Local rider competes at O-Mok-See event
Darbi Brooks is like most high school senior girls — polite, considerate and unassuming. However, when she gets atop her 1,100-pound horse named Copper to compete like she did Saturday at the state O-Mok-See event, Darbi is all business.
“I’ve been riding (almost) all my life,” she said. “For about 16 years, I guess,” she said.
While Brooks has been atop horses for all but a fractional amount of her life, she now admits she’s having more fun than ever.
“I live for this,” she said. “I now feel like I have the right horse for me. There’s a chemistry that’s involved. A great horse might not be a great horse for me,” she said. “I think Copper and I have the right chemistry.”
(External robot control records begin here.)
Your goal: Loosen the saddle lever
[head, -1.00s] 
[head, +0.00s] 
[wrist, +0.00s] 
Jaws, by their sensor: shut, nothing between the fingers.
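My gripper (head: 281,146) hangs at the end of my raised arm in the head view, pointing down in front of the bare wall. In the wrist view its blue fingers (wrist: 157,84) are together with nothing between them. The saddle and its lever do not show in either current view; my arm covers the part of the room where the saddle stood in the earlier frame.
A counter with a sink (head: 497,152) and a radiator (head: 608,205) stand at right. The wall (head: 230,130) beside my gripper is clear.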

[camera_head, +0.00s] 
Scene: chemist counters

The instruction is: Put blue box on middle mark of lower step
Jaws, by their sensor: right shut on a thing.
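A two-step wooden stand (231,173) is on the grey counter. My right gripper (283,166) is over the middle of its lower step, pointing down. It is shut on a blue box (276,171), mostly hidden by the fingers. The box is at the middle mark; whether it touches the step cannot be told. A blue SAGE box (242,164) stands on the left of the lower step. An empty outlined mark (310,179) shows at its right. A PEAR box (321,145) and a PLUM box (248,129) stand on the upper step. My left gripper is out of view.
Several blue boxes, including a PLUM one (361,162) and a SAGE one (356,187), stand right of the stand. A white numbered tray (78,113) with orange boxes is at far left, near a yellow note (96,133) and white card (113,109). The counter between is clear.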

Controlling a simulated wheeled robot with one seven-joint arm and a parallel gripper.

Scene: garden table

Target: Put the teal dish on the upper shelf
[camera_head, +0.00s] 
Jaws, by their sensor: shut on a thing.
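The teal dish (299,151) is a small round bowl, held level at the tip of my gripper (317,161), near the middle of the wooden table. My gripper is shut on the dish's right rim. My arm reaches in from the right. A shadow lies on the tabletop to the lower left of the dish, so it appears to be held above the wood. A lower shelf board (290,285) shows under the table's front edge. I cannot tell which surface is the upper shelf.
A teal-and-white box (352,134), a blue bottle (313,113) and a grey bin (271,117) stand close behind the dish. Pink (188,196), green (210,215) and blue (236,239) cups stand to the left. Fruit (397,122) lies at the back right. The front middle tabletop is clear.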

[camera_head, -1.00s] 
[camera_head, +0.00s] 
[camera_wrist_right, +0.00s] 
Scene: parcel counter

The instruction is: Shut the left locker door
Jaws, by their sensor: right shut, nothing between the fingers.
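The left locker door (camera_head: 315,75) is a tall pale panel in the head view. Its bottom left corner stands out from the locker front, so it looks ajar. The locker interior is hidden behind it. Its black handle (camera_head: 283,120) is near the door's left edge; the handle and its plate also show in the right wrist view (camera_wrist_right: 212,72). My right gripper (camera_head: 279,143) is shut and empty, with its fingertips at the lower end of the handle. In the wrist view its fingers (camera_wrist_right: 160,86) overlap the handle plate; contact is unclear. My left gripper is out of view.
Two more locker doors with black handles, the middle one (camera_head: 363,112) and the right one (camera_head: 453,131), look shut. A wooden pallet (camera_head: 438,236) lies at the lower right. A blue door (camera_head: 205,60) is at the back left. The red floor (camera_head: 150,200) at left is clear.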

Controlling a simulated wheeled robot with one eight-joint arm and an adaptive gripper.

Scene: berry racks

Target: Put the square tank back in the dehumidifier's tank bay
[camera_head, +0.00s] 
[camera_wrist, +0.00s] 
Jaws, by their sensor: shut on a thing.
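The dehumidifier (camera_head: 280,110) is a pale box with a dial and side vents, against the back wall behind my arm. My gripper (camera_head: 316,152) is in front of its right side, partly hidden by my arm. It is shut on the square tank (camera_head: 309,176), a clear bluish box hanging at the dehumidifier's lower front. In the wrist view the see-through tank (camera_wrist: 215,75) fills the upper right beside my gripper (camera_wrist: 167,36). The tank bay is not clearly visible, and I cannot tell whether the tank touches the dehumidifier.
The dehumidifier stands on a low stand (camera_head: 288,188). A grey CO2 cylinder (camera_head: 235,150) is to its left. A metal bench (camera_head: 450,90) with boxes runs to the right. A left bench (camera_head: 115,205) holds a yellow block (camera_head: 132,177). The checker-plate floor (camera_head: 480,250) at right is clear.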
That chemistry mixed well Saturday with Brooks’ businesslike demeanor as she and Copper dashed around the barrel as she grabbed the flag and the two sped back to the finish line in 10.5 seconds for a personal best during the state O-Mok-See competition held at J. Neils Park.
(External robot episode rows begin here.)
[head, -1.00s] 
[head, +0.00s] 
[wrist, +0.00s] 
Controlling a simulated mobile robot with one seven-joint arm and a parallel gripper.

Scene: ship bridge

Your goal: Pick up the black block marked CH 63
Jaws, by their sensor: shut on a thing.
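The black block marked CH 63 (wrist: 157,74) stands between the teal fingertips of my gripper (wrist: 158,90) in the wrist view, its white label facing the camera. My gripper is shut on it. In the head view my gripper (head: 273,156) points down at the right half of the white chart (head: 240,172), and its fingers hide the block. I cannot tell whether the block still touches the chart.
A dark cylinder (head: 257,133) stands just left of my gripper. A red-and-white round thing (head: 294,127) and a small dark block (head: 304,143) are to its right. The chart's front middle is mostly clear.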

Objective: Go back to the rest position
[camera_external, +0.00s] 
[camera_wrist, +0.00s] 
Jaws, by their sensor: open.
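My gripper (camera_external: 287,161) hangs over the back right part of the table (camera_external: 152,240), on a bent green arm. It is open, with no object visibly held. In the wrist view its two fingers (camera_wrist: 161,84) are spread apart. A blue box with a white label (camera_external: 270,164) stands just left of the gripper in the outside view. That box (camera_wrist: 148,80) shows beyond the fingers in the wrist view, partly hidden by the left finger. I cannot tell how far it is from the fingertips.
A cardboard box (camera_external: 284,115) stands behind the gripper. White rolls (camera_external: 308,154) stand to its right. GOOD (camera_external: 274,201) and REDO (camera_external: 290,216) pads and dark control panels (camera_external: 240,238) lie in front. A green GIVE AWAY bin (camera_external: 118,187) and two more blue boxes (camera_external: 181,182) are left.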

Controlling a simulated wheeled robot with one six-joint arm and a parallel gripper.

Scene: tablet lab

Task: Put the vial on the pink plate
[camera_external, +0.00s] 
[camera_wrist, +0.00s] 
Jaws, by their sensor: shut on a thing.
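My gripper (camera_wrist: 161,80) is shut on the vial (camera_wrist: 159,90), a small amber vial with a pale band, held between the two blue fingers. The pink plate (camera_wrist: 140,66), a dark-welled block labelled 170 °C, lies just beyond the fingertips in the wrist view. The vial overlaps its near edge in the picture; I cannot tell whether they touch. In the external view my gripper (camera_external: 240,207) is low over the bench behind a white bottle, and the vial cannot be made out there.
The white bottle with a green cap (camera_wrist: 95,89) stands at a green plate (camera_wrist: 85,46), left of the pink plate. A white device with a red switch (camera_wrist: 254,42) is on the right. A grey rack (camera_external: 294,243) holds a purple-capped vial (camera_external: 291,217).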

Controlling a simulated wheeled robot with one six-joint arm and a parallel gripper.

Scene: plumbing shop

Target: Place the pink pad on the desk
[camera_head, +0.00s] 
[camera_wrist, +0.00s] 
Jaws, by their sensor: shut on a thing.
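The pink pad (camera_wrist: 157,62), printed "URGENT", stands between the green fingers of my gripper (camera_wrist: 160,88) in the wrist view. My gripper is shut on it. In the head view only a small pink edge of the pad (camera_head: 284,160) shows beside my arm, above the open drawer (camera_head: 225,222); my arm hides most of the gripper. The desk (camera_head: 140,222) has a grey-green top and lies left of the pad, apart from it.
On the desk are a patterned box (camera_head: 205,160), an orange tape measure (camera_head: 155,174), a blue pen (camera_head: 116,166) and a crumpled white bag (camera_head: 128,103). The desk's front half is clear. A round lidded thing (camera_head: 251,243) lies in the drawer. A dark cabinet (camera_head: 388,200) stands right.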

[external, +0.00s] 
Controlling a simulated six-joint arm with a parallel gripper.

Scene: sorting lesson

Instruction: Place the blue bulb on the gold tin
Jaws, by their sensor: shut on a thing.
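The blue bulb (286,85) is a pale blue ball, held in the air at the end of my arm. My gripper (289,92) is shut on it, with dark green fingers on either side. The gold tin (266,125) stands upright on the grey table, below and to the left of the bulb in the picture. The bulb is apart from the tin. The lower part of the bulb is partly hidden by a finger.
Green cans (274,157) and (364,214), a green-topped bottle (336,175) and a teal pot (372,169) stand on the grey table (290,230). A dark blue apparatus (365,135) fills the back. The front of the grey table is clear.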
“It was a good ride,” Brooks said moments after the race as she steadied Copper. “Ten-point-five is a personal best for me. We’re getting there.”
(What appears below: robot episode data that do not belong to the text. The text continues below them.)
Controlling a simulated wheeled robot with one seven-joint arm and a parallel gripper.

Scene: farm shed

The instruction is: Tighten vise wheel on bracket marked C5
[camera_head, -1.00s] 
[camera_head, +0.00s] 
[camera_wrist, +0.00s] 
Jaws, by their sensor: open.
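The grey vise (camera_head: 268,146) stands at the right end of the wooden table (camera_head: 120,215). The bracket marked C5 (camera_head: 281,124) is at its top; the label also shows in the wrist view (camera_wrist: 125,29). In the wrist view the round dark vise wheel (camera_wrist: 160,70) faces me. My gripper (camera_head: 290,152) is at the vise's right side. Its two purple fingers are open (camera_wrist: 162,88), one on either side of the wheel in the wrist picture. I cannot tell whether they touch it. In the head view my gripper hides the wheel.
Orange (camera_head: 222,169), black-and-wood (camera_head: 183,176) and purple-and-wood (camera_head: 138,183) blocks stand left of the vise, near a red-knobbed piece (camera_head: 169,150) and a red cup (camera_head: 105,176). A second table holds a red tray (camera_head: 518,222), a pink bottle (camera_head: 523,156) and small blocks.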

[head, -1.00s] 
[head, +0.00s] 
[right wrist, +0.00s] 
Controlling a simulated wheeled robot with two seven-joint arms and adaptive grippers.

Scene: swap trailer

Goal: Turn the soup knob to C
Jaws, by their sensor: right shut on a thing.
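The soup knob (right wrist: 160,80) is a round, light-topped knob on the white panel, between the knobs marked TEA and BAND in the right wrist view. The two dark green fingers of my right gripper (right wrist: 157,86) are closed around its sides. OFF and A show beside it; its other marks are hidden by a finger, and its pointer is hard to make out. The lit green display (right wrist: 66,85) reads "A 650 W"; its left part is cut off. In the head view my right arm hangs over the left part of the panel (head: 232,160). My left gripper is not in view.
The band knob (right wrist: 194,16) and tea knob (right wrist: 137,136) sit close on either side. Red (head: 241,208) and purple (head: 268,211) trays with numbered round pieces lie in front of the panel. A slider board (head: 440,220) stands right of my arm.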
It wasn’t always that way for Brooks, however.
Copper is not the first horse with which she has competed. The others, she said, just didn’t click.
Copper belonged to a friend, and when she was looking for another horse, she went to that friend.
“When I saw him, he was up against a fence, pushing on it with his hoof, trying to move it to get more grass. To me, that showed intelligence. He’s nine, and now, I’ve had him five years,” said Brooks, the daughter of Tricia and Joe Brooks of Libby.
While Brooks and Cooper are still getting to know each other, she enjoys “six to eight” O-Mok-See events.
“I think pole-bending is my favorite,” Brooks admits, but she also enjoys the barrels.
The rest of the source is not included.